Leon Zhelezniak, ciente de que Os dias
eram todos iguais; os filmes, não, gasta a vida e as esperanças dentro das
salas de cinema. Três, quatro, cinco sessões por dia. Em algum momento impreciso,
há um desvio de rota. Leo (é assim que sua companheira, Flory, o chama)
descobre – como se fosse o reflexo de um espelho – que outras pessoas também
vão ao cinema com frequência. Uma mulher se destaca na multidão. Alterado o
ordenamento obsessivo, Leo começa a persegui-la. Vai aos filmes que ela
escolhe, senta perto, quer estar perto dela, quer entender porque ela vai ao
cinema. Um dia, dentro do banheiro feminino, conversam. Ou melhor, se separam.
Certos filmes não comportam finais felizes.
A Famélica, um dos nove contos da
coletânea O Anjo Esmeralda, de Don DeLillo, descreve o desespero tranquilo de Leo,
que, na beira do precipício emocional, está prestes a pular na direção do
desconhecido. Entre o real e o imaginário sobram poucas escolhas. Esse também é
entendimento das irmãs de caridade Edgar e Grace, personagens do conto homônimo
ao título do livro e que se refere a uma situação peculiar: a vida
marginalizada das crianças nas periferias urbanas. Enfrentando os múltiplos
perigos, ladrões, traficantes, estupradores, cabe ajudar. Ajudar ao Outro, mesmo que à força, como quer irmã Grace.
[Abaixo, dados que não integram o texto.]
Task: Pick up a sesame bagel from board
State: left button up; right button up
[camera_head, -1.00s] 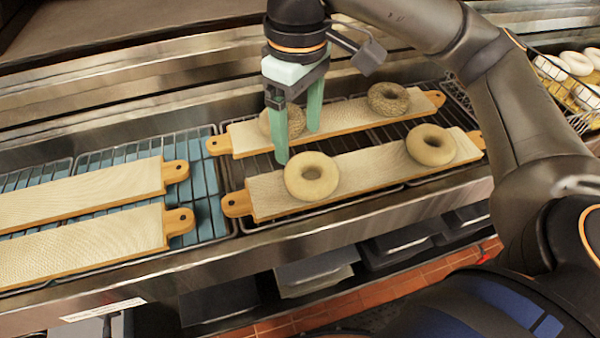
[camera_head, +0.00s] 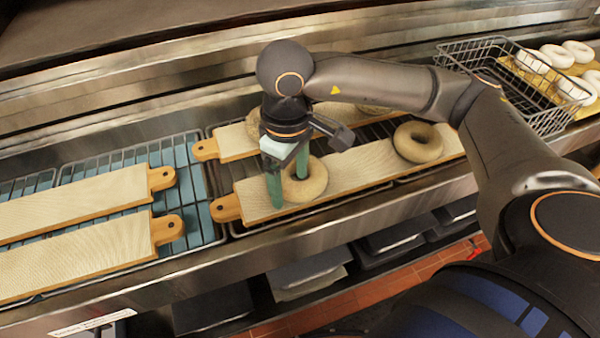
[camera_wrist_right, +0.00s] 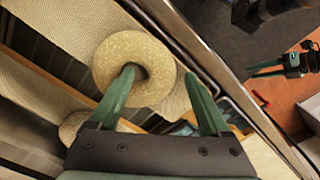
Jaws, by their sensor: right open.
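A pale, speckled ring bagel (camera_head: 314,184) lies on the front-right cloth-topped wooden board (camera_head: 362,166), near its left handle. My right gripper (camera_head: 288,185) is open at this bagel. In the right wrist view, one green finger of the right gripper (camera_wrist_right: 160,76) is at the hole of the bagel (camera_wrist_right: 108,72) and the other is outside its ring, so the fingers straddle one side. I cannot tell whether they touch it. A gripper with green fingers, likely my left (camera_wrist_right: 268,68), shows far off at the right of that view; its opening is unclear.
Another bagel (camera_head: 418,142) lies further right on the same board. The rear board (camera_head: 235,140) carries bagels partly hidden by my right arm. Two empty boards (camera_head: 75,200) lie on the left rack. A wire basket (camera_head: 490,85) stands at the back right, beside several white rings.

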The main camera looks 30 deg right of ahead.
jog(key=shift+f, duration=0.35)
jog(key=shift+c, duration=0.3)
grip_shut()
Ajudar ao Outro, com doçura, como quer Irmã Edgar. Nos dois casos, a vida foge
pelo vão dos dedos. Outro grafite irá decorar o muro das lamentações na
periferia de uma grande cidade. A salvação humana não depende de boas
intenções. Ou de pequenos milagres – tábua de salvação para almas corroídas pela
brutalidade.
A barbárie humana está visível nas
pinturas sobre a morte de Ulrike Meinhof e Andreas Baader. Nesse cenário,
composto por tristeza incontida, ausência de entendimento, perplexidade, o
encontro amoroso que não se completa. Não se trata de um corpo em contato
físico com outro corpo. Prazeres circunstanciais são insuficientes para delimitar a
vida e as promessas vazias que a agasalham. A solidão se alimenta de momentos truncados, ausências, pequenas
tragédias, banalidades imperfeitas. Situação difícil de aceitar. Impossível acertar
o tom desse drama que se repete a cada instante, agulhada na carne, dor
intensa.
Os valores do capitalismo (poder
econômico, ausência de escrúpulos, mercantilização sexual) se expõem em Criação. Casal em férias não consegue voltar para casa. Momento repleto de
mal-entendidos e apetites insuspeitos. Traição amorosa. A vida de vários
personagens se fragmentando. Como cobras que trocam de pele, deixam destroços
pelo chão, vestígios do que se perdeu.
Nos nove contos de O Anjo Esmeralda os
sentimentos são substituídos pela aridez. Não há envolvimento. O distanciamento
narrativo incomoda – é o efeito desejado, marca registrada da boa literatura.
Don DeLillo, um dos mais importantes
escritores estadunidenses, escreveu Submundo, Ruído Branco, Cosmópolis, Os
Nomes, Homem em Queda, entre outros romances de incontestável qualidade.